Wednesday, November 9, 2016

Reeling in the Fears.....and a Yuuuuge Mea Culpa

Tom on the carnage...

First things first…my apologies not just for being wrong, but for offering such definitive words (and numbers) of reassurance over the course of the last few weeks.  There are few things in life that I was more certain of than a Clinton victory.  Many of you sent me fairly plaintive pleas for affirmation of that belief in the post-Comey period (and long before that as well) and, well, I was right there for you. 

Unfortunately, I was wrong.  And boy do I feel terrible about that.

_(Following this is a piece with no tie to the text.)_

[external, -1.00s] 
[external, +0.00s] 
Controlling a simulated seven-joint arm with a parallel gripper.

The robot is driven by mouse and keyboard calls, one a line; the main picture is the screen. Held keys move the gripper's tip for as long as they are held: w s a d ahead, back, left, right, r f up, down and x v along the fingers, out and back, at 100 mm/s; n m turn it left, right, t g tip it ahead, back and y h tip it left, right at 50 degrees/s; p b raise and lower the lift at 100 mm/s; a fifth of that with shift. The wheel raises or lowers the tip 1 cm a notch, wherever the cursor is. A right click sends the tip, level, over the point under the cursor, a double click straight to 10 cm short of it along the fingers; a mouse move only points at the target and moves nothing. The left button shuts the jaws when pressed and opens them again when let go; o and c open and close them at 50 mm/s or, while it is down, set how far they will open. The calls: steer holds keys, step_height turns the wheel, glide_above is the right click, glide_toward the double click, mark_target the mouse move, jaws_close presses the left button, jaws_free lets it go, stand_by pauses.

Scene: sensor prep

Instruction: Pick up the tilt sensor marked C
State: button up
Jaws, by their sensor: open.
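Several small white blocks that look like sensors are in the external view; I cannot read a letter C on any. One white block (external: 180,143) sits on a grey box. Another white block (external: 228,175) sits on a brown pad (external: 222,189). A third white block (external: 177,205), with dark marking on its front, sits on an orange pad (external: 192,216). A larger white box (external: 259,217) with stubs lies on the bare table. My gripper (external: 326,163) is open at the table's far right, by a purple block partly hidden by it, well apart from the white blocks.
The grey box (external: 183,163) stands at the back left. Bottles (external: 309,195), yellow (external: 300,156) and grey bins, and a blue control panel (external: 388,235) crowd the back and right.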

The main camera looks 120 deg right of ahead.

More significantly, I am trying to grapple with the reality of a President Trump, and what it means about our citizenry, and the implications for so many incredibly significant issues, from the Supreme Court to the Middle East to women’s reproductive health to everyone’s health care to climate change and it goes on and on.  I’m failing in the grappling.  I cannot wrap my mind around this.

What happened?

I’m assuming the answer to “what went wrong with the polling” will be that most pollsters used incorrect assumptions in weighting various sub segments, with Trump’s supporters being undersampled or underweighted and the opposite for Clinton’s.  This, of course, is what Romney’s pollsters did wrong in 2012, when he was assured by them on Election Day that he was going to win.  The difference is that the public pollsters (and thus “aggregators” like Nate Silver and me) had it right in 2012.

Forgetting about the polls and comparing Clinton’s loss to Obama’s wins, I am assuming we will indeed find that Clinton was not able to energize her base and Trump was.  But one number that caught my eye on CNN’s exit polling was that Trump received 29% of the Latino vote, which was 2 points better than Romney.  A shocker.

But I will leave those analyses for others.  I’m taking time off from this gig!

A few items from last night, not that these matter much:

·         Clinton actually is ahead in the popular vote right now, by just over 200,000 votes, with 92% of the vote in.  Like Al Gore. 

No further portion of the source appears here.